-- Begin DATA TO USE --
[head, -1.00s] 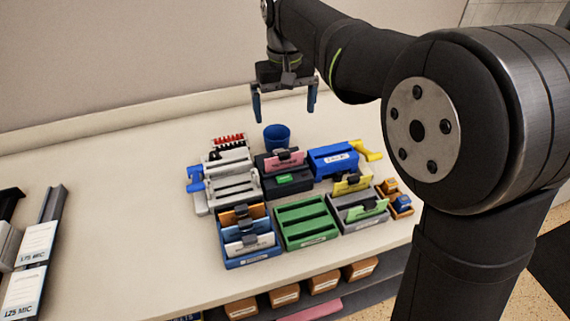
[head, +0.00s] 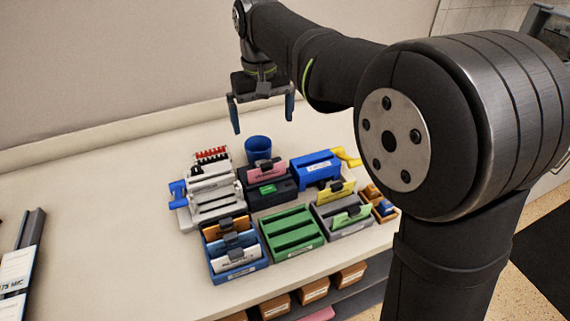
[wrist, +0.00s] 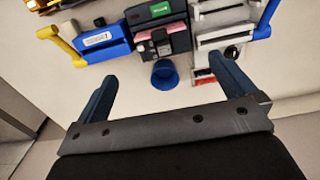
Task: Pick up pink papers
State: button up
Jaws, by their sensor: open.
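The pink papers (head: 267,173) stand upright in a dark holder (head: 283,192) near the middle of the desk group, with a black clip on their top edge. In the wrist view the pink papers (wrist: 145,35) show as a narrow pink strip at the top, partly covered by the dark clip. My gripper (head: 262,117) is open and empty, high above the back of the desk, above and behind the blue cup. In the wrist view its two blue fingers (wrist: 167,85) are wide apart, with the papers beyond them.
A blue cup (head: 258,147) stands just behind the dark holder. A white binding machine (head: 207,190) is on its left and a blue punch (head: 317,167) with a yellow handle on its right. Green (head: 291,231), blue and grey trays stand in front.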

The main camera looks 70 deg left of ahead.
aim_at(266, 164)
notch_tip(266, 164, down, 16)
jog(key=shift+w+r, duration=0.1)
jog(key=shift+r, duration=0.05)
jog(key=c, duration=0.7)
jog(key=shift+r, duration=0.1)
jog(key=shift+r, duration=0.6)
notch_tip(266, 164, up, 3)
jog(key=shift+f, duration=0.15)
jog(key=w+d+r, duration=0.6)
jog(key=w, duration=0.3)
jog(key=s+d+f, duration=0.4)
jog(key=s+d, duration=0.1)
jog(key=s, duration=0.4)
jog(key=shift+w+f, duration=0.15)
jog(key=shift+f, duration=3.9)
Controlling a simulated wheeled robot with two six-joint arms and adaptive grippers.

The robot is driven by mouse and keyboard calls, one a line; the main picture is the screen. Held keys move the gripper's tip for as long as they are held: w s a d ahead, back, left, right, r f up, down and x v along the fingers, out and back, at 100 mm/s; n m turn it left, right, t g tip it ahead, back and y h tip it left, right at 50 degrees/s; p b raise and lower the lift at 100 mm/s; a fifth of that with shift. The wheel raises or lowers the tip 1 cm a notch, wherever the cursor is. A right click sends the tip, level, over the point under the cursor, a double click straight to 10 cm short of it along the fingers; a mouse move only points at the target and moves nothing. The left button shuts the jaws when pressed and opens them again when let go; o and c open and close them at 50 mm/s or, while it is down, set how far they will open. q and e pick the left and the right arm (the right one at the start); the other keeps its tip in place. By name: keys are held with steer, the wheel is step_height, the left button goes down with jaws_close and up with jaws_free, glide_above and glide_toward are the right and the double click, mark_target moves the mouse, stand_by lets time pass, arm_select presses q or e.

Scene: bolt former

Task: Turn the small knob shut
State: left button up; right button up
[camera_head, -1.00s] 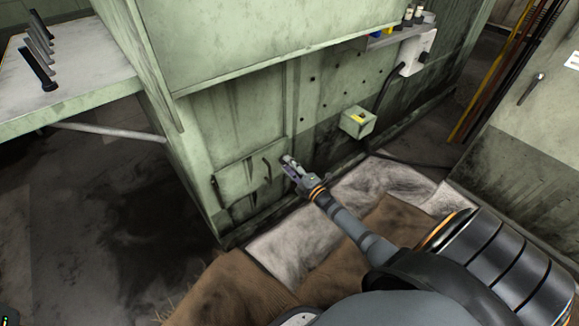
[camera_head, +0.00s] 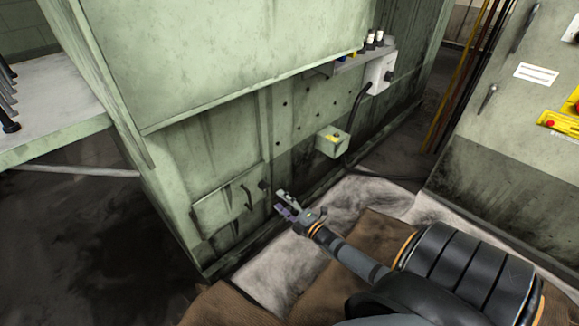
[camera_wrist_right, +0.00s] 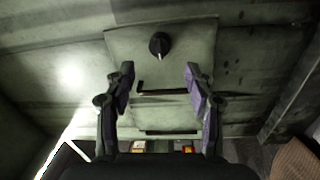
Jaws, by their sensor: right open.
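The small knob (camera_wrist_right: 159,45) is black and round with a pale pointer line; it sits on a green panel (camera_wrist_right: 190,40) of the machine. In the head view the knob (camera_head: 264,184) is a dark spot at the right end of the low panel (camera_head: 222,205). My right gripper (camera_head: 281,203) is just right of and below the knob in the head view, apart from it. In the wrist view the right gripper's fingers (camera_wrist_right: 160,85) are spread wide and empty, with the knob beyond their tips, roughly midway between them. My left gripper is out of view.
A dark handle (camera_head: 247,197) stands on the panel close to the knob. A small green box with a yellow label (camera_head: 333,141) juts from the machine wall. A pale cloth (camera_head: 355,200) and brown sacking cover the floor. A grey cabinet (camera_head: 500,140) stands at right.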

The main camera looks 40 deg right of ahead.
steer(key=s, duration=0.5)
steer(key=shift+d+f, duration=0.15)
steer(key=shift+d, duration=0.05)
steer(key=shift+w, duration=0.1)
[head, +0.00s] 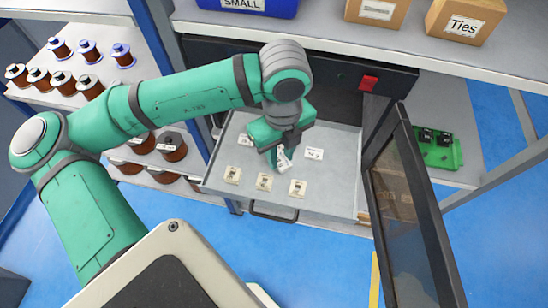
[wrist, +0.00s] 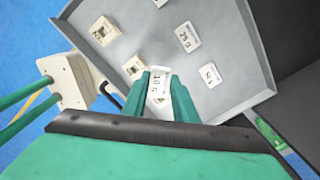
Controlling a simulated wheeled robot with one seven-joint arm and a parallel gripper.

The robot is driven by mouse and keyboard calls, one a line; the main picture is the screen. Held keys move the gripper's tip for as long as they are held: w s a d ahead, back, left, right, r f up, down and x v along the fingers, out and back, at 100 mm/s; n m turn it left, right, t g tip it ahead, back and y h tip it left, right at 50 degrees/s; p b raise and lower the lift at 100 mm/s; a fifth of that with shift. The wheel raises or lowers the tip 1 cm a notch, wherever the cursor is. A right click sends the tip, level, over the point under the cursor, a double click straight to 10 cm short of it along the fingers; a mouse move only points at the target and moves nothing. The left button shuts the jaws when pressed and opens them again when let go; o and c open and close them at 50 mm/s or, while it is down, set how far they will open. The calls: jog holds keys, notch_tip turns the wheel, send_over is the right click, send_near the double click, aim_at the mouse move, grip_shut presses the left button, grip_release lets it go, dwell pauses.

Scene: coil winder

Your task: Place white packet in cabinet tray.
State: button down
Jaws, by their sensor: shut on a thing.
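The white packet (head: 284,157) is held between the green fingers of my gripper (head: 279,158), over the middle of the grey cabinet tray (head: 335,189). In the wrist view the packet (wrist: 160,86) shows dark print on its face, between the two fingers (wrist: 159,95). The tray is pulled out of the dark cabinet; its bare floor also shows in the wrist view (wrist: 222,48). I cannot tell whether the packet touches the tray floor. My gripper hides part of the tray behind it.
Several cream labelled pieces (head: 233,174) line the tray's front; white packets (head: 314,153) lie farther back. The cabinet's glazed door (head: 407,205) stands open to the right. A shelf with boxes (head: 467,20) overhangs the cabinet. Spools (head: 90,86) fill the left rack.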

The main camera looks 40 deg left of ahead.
-- End DATA TO USE --
Go from the first line of the data above to the line containing "State: button up" and retype exactly those lines, both included, but none of the pictures.

[head, -1.00s] 
[head, +0.00s] 
[wrist, +0.00s] 
Task: Pick up pink papers
State: button up

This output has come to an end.